Tod’s Spring Summer 2026 “Leave Your Mark”. Story by RUNWAY MAGAZINE. Photo Courtesy: Tod’s.
Matteo Tamburini placed leather—and all its many guises—at the heart of Tod’s Spring-Summer 2026 collection. Silhouettes remained pure and restrained, but Tod’s artisanal savoir-faire turned simplicity into bravura. “I wanted to evoke the languid, slightly nonchalant spirit of late summer,” said Tamburini. Nonchalance, however, was the last word one would use: the show unfolded as a virtuoso exercise in artful craftsmanship, delivered with breezy finesse.
Graphic play gave the season its modern rhythm. Summer stripes took center stage, worked through a series of inventive techniques. Regimental lines marched across seemingly classic cotton pieces that, on closer inspection, revealed themselves to be crafted from applied leather: a nod to Tod’s leather mastery, reframed in a sharper, almost edgy vocabulary.

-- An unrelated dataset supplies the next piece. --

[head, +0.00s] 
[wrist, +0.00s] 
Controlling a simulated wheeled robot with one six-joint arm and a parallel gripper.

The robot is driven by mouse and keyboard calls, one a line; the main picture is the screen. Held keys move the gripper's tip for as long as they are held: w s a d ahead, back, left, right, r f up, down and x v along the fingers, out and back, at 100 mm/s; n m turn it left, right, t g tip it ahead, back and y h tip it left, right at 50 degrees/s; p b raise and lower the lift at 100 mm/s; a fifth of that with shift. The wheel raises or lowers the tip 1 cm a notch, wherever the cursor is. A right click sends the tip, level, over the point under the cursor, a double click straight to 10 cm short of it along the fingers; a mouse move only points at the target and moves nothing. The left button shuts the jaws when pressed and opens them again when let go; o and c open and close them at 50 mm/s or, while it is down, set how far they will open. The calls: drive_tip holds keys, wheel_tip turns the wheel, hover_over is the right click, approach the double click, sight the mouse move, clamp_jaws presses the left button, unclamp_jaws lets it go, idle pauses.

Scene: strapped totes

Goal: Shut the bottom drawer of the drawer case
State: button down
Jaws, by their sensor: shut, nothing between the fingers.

Outerwear came with an ironic twist: a trench and a Macintosh were turned inside out, seams exposed as bold graphic punctuation. The Gommino, Tod’s icon, was reinvented yet again—its perforated surfaces reimagined as tops, threaded with linen to create a richly textured cadence. Cabans in supple caramel pashmy leather bore the mark of deliberate hand-stitching, raw and visible, like the signature of the craftsman who made them.
Equally meticulous were the softer notes: buttery nappa leather, cut into square skirts and handkerchief tops, pieced together from stripes in contrasting hues. They tied at the back as if in haste, their geometry whispering of Frank Stella’s sun-drenched palette. Here, precision wears the mask of ease, and restraint is revealed as artistry in disguise.
Tod’s Spring-Summer 2026 was a collection about understatement, sharpened by technical bravura. Leather became graphic, fluid, even playful. In Tamburini’s hands, the house left its mark—not through spectacle, but through a quiet insistence that craft, when elevated to this level, speaks louder than words.